Raw data:
------------------------------------

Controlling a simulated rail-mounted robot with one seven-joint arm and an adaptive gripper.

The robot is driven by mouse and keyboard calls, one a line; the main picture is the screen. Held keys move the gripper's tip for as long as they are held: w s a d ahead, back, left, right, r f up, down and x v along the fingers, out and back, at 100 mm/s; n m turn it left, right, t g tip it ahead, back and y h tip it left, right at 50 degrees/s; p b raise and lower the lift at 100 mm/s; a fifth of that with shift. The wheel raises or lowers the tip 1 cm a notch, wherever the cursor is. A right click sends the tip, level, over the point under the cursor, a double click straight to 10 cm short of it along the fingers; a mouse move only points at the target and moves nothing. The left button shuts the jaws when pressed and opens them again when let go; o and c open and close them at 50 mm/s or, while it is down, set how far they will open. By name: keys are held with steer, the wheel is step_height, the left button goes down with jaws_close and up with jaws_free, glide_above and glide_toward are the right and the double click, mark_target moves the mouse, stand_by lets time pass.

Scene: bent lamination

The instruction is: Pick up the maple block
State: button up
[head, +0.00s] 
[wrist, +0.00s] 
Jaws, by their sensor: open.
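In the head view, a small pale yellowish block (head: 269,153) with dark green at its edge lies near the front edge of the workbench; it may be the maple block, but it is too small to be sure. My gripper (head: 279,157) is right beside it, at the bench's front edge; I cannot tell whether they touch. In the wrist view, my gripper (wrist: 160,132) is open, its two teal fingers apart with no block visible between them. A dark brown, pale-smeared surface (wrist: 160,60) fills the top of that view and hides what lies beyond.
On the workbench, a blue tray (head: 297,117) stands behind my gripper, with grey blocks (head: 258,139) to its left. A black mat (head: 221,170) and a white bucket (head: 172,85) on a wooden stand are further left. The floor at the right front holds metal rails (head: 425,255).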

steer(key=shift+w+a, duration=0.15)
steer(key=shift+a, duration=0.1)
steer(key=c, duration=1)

------------------------------------

Work to complete: Reproduce the material verbatim, line by line.

Result:
Controlling a simulated rail-mounted robot with one seven-joint arm and an adaptive gripper.

The robot is driven by mouse and keyboard calls, one a line; the main picture is the screen. Held keys move the gripper's tip for as long as they are held: w s a d ahead, back, left, right, r f up, down and x v along the fingers, out and back, at 100 mm/s; n m turn it left, right, t g tip it ahead, back and y h tip it left, right at 50 degrees/s; p b raise and lower the lift at 100 mm/s; a fifth of that with shift. The wheel raises or lowers the tip 1 cm a notch, wherever the cursor is. A right click sends the tip, level, over the point under the cursor, a double click straight to 10 cm short of it along the fingers; a mouse move only points at the target and moves nothing. The left button shuts the jaws when pressed and opens them again when let go; o and c open and close them at 50 mm/s or, while it is down, set how far they will open. By name: keys are held with steer, the wheel is step_height, the left button goes down with jaws_close and up with jaws_free, glide_above and glide_toward are the right and the double click, mark_target moves the mouse, stand_by lets time pass.

Scene: bent lamination

The instruction is: Pick up the maple block
State: button up
[head, +0.00s] 
[wrist, +0.00s] 
Jaws, by their sensor: open.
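In the head view, a small pale yellowish block (head: 269,153) with dark green at its edge lies near the front edge of the workbench; it may be the maple block, but it is too small to be sure. My gripper (head: 279,157) is right beside it, at the bench's front edge; I cannot tell whether they touch. In the wrist view, my gripper (wrist: 160,132) is open, its two teal fingers apart with no block visible between them. A dark brown, pale-smeared surface (wrist: 160,60) fills the top of that view and hides what lies beyond.
On the workbench, a blue tray (head: 297,117) stands behind my gripper, with grey blocks (head: 258,139) to its left. A black mat (head: 221,170) and a white bucket (head: 172,85) on a wooden stand are further left. The floor at the right front holds metal rails (head: 425,255).

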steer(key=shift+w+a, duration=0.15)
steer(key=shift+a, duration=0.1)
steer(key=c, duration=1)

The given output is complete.